Karena kita ingin mewarisi semangat Nabi ﷺ yang menyatukan manusia atas dasar nilai, bukan asal-usul.
Maka mari kita buka hati dan pikiran kita, menelusuri jejak sejarah yang agung ini... agar kita tidak hanya menjadi pembaca sirah, tapi pelanjut nilai-nilai perjuangan Nabi ﷺ dalam kehidupan nyata.

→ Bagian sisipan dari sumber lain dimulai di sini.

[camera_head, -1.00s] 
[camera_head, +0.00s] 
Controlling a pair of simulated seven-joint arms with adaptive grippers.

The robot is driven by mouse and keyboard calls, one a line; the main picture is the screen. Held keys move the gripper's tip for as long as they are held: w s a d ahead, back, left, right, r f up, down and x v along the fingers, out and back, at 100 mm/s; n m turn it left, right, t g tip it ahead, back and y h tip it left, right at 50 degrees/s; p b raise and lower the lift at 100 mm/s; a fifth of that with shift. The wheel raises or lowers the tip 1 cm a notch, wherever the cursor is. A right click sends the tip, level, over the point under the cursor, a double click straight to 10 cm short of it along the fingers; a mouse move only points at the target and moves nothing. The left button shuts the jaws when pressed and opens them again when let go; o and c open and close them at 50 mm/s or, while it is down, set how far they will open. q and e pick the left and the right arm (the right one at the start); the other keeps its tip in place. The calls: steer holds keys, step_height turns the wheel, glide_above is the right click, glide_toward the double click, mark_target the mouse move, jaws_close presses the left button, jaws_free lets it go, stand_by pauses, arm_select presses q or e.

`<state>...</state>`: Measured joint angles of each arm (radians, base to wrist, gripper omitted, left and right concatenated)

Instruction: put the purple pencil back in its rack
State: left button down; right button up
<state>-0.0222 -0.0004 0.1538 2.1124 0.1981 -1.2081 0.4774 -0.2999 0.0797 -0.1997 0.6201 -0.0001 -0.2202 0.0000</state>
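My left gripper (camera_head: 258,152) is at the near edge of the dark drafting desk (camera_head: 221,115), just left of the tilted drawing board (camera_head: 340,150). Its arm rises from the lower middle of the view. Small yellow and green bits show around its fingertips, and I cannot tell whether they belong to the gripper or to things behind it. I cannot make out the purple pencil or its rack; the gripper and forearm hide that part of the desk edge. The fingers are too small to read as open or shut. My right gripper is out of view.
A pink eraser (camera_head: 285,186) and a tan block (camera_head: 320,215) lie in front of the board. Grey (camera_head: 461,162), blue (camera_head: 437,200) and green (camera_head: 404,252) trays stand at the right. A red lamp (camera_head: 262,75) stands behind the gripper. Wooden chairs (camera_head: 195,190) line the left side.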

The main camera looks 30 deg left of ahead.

Persekutuan al-Fudhul antara kabilah-kabilah Quraisy
حِلْفُ الْفُضُولِ
بَيْنَ قَبَائِلِ قُرَيْشٍ
الْعَامُ الْهِجْرِيُّ: ٣٣
ق هـ
الشَّهْرُ الْقَمَرِيُّ: ذُو الْقَعْدَةِ
الْعَامُ الْمِيلَادِيُّ: ٥٩١
Persekutuan al-Fudhul antara kabilah-kabilah Quraisy
Tahun Hijriyah: 33 Sebelum Hijrah
Bulan Qamariyah: Dzulqa'dah
Tahun Masehi: 591
تَفَاصِيلُ الْحَدَثِ:
وَقَعَ حِلْفُ الْفُضُولِ فِي الشَّهْرِ الْحَرَامِ، تَدَاعَتْ إِلَيْهِ
قَبَائِلُ مِنْ قُرَيْشٍ، بَنُو هَاشِمٍ، وَبَنُو الْمُطَّلِبِ، وَأَسَدُ بْنُ
عَبْدِ الْعُزَّى، وَزُهْرَةُ بْنُ كِلَابٍ، وَتَيْمُ بْنُ مُرَّةَ،
Rincian Kejadian:
Persekutuan al-Fudhul terjadi pada bulan Haram. Kabilah-kabilah dari Quraisy
menyerukan kesepakatan itu, yaitu: Bani Hasyim, Bani al-Muththalib, Asad bin
Abdul ‘Uzza, Zuhrah bin Kilab, dan Taym bin Murrah.
فَاجْتَمَعُوا فِي
دَارِ عَبْدِ اللَّهِ بْنِ جُدْعَانَ التَّيْمِيِّ؛ لِسِنِّهِ وَشَرَفِهِ،
Mereka berkumpul di rumah Abdullah bin Jud’an at-Taimi
karena usianya yang tua dan kedudukannya yang mulia.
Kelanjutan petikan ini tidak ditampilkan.